Which part (-EHa or Local_unwind) is theoretically unsound to you?  Could you be more specific what UB problem could arise in this design?

The unsoundness is the possibility of optimizations introducing local variables, which I mentioned before.  The resulting variables won't use volatile load/store operations, so they won't be properly preserved.  Actually, thinking about it a bit more, I'm not sure it's completely theoretical; you could run into trouble with constant hoisting.

[Ten] The purpose of preserving user variables is that when HW exception occurs, users' filter & handler can read the correct and up-to-date global states (recorded in Local/Global/Heap).  Compiler temps need not be preserved.  Not sure I understand const-hoisting problem. Please be more specific.
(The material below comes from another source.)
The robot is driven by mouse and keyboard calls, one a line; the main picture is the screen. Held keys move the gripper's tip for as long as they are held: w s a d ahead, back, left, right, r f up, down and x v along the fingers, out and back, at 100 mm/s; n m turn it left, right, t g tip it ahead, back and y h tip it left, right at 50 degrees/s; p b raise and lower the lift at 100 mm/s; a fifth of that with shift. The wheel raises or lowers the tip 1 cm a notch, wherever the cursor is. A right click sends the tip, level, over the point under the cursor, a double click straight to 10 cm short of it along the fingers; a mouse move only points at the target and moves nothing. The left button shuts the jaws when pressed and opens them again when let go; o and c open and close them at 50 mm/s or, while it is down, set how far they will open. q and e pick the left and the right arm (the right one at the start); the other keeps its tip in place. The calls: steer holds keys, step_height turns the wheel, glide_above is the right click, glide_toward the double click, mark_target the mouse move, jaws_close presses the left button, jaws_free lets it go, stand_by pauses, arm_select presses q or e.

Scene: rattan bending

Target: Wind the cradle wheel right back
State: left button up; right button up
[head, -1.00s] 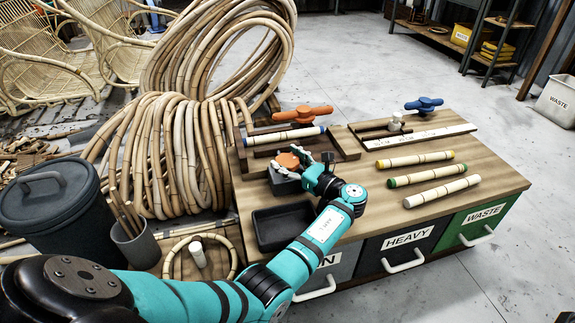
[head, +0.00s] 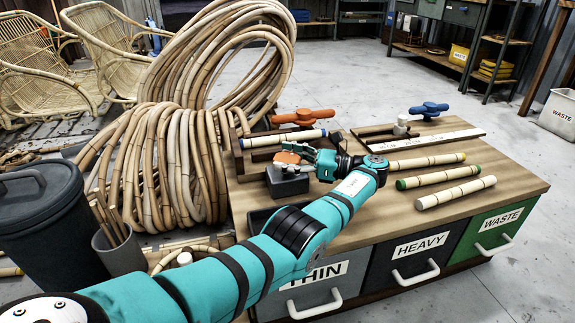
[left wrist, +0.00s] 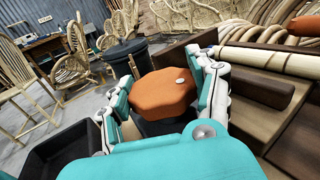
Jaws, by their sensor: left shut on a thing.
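An orange knob (head: 288,157) with a faceted rim sits on a small dark grey block (head: 287,182) at the left of the workbench. My left gripper (head: 300,150) is shut on this knob. In the left wrist view the orange knob (left wrist: 163,93) lies between the fingers of my left gripper (left wrist: 165,88). Behind it a pale pole (head: 280,139) with a blue end lies across a wooden cradle (head: 240,155). My forearm hides part of the bench. My right gripper is not in view.
Pale poles with yellow (head: 425,161), green (head: 438,177) and plain (head: 455,192) ends lie on the bench's right. A blue lobed wheel (head: 429,108) is at a rear fixture. Rattan coils (head: 160,160) stand left. A dark tray (left wrist: 62,150) is beside my gripper.

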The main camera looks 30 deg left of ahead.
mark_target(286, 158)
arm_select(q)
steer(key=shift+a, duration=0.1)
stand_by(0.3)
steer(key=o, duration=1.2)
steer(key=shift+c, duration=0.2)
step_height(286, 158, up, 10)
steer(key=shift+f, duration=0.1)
The UB problem is what I outlined in my very first reply.  You need to define some way that isn't UB to trigger an exception, or else handling the resulting exception is formally meaningless.  If the behavior is undefined, it doesn't matter what happens at that point.
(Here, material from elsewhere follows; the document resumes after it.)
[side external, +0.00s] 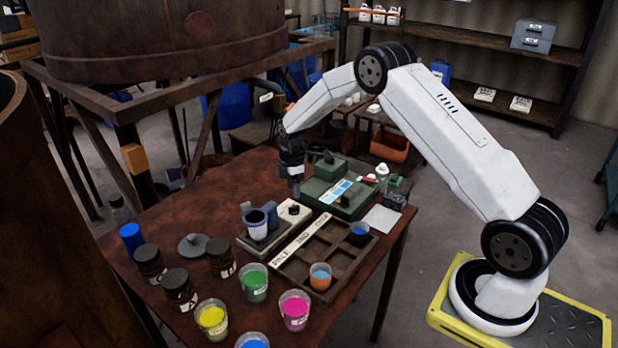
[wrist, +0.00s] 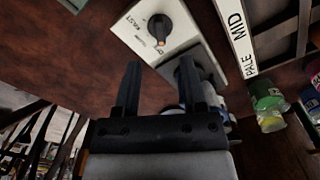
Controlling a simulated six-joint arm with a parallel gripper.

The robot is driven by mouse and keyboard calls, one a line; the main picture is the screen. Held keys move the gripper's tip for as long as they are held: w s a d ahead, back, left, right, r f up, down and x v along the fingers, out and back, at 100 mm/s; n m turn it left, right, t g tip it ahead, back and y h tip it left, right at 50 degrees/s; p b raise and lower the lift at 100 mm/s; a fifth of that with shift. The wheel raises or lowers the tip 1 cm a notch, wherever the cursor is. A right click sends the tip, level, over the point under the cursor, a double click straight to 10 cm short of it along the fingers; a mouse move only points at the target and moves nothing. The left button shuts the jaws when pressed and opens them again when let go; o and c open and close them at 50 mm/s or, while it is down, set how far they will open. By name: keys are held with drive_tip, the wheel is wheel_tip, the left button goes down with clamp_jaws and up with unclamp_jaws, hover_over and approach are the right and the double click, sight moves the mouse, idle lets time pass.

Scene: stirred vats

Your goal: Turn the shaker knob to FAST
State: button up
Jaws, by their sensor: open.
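The shaker knob (wrist: 160,26) is a dark knob on a cream panel (wrist: 182,40) at the top of the wrist view. Its orange-marked end points down in the picture, near small lettering. The word FAST is printed left of the knob. In the side view my gripper (side external: 296,188) is above the table, just behind the knob.
A divided wooden tray (side external: 325,255) marked PALE and MID lies right of the shaker, with cups in it. A green box (side external: 340,194) stands behind. Dark jars (side external: 150,262) and cups of green, yellow and pink paint (side external: 295,309) fill the table's front.

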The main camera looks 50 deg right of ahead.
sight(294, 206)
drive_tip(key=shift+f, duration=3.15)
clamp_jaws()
[Ten] A hardware exception occurs mostly due to users' bug, like the dereference of a null pointer or divided-by-0.  When it happens today without -EHa, it causes an unhandled exception fault because users cannot handle it.   With -EHa, user can either handle it or gracefully terminate the program.  Does this answer your question?   Sorry, I don't understand what you are asking for about UB.